Why did the astronomer Giovanni Schiaparelli believe that there was life on Mars?
In 1877, Italian astronomer Giovanni Schiaparelli turned his telescope to Mars and saw signs of a potentially lush world. He would publish his observations of what he believed to be “seas” and “continents” on the Martian surface. He also described channels or canali in Italian.
Schiaparelli’s canali was then translated into the English canals, which implied construction by intelligent inhabitants. He mused about the possibility in his 1893 journals, in which he describes how the other planets are too close to the sun or too far away to harbor life.
American astronomer Percival Lowell read these journals, and pushed the idea even further, writing in his 1908 book “Mars as the Abode of Life” that a Martian civilization built these “canals” from the poles to the equatorial regions to transport water.

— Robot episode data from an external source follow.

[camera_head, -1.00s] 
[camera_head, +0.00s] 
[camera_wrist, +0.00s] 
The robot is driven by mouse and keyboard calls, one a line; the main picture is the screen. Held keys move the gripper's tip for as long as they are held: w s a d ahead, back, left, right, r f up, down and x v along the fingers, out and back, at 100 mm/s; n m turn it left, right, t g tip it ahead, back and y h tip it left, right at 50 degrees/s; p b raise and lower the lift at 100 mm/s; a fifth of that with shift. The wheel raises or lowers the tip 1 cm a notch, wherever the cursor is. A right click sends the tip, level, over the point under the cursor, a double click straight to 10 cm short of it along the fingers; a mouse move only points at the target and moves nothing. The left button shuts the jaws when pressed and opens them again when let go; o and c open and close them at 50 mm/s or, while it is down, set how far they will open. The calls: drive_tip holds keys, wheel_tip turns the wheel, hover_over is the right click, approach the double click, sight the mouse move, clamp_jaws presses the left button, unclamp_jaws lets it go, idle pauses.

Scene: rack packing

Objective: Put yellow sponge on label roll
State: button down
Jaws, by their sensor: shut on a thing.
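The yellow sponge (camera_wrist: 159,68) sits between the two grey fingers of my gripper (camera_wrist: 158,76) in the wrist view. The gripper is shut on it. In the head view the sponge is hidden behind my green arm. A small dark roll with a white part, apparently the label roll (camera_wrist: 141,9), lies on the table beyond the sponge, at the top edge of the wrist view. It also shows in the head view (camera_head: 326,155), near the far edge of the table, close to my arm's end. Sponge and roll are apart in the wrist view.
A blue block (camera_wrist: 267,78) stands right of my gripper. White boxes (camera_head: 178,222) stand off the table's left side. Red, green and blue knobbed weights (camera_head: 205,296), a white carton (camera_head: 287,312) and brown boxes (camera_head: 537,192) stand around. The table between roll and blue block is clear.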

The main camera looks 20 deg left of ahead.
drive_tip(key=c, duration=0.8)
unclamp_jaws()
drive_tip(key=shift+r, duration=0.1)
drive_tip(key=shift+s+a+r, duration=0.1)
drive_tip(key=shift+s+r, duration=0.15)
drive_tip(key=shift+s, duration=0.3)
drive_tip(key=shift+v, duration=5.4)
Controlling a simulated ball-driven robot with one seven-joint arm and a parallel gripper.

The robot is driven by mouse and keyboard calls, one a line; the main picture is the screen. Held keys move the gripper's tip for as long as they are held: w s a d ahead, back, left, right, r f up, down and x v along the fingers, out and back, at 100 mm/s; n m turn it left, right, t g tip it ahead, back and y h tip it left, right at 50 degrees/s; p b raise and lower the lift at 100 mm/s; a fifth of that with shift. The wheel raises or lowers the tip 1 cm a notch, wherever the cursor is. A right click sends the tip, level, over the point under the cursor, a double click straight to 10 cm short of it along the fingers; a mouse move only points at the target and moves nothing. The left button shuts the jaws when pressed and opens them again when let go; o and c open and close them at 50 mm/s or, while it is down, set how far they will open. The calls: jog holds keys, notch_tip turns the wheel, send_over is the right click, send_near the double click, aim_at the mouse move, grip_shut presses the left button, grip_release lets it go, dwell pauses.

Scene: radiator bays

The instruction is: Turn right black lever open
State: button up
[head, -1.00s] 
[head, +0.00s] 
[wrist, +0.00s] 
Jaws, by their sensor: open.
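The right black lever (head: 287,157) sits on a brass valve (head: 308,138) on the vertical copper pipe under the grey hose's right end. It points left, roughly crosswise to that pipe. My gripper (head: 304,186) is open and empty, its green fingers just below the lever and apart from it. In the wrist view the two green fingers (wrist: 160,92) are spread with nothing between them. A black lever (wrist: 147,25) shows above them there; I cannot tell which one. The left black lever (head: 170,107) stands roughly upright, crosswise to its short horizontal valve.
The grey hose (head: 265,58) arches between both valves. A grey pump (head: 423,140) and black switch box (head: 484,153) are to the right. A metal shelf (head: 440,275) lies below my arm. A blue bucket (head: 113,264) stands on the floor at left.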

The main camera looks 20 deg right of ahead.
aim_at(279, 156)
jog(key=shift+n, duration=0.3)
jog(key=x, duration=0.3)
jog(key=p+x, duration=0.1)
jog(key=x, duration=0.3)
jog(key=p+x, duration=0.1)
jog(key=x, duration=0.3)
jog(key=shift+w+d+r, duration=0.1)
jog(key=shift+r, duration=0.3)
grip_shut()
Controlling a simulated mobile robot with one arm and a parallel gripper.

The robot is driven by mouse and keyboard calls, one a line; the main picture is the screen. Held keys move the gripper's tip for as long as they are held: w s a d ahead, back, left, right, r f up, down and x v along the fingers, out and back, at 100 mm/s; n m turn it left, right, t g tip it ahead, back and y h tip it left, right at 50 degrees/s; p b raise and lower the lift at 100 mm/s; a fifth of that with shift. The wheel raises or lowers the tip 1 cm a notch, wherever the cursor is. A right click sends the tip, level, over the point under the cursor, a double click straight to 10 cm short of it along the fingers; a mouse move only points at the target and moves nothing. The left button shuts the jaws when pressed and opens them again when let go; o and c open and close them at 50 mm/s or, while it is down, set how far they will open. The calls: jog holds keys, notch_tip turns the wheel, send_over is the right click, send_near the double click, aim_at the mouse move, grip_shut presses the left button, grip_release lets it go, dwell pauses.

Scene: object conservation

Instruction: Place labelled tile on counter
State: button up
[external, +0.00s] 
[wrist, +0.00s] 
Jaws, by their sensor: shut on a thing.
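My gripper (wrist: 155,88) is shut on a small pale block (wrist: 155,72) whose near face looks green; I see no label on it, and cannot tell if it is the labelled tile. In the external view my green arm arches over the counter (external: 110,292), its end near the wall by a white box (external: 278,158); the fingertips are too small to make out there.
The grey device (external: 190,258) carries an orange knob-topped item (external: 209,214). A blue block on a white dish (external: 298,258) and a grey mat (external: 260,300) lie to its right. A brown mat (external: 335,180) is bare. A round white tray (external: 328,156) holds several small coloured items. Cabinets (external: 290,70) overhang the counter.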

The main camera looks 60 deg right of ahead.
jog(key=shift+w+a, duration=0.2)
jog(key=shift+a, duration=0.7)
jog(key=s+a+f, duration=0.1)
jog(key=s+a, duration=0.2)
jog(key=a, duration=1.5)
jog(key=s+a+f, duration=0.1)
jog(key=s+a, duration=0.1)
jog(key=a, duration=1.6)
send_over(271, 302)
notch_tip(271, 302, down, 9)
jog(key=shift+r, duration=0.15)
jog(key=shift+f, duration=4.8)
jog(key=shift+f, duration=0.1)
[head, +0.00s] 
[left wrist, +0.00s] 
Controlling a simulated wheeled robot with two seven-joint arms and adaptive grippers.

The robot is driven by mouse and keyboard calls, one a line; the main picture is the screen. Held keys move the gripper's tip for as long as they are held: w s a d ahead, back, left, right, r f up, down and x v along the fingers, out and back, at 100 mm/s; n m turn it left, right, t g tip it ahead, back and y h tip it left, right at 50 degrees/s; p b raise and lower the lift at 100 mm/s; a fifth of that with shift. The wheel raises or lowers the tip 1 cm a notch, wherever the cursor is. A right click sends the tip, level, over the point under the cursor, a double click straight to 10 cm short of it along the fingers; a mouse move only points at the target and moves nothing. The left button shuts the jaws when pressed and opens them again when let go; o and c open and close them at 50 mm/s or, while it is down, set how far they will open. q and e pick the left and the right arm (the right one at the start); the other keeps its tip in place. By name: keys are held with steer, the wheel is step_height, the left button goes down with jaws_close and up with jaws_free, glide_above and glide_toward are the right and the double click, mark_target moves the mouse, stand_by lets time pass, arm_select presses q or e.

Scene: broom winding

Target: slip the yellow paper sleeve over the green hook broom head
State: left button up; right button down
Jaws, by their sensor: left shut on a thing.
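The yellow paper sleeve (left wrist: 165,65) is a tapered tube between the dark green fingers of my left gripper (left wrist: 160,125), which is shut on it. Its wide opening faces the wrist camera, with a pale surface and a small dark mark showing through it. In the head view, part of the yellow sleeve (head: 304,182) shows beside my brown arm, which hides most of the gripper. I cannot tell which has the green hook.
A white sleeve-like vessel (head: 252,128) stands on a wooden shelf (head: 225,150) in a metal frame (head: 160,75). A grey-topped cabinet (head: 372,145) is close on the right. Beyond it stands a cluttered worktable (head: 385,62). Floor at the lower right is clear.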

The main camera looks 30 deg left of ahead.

Lowell correctly anticipated that his scientific colleagues would be reluctant “to admit the possibility of peers” inhabiting other planets. But the public loved the idea, and his lectures were often packed. Lowell himself was so taken with the theory that he built an entire observatory in Flagstaff, Arizona, and spent years observing Mars and mapping its surface.
in 1899, Serbian-American engineer and physicist Nikola Tesla announced that he may have received a signal from Mars. The signal was in the form of cosmic radio waves picked up by his instruments, although later research would reveal they were radio waves emitted by interstellar gas clouds.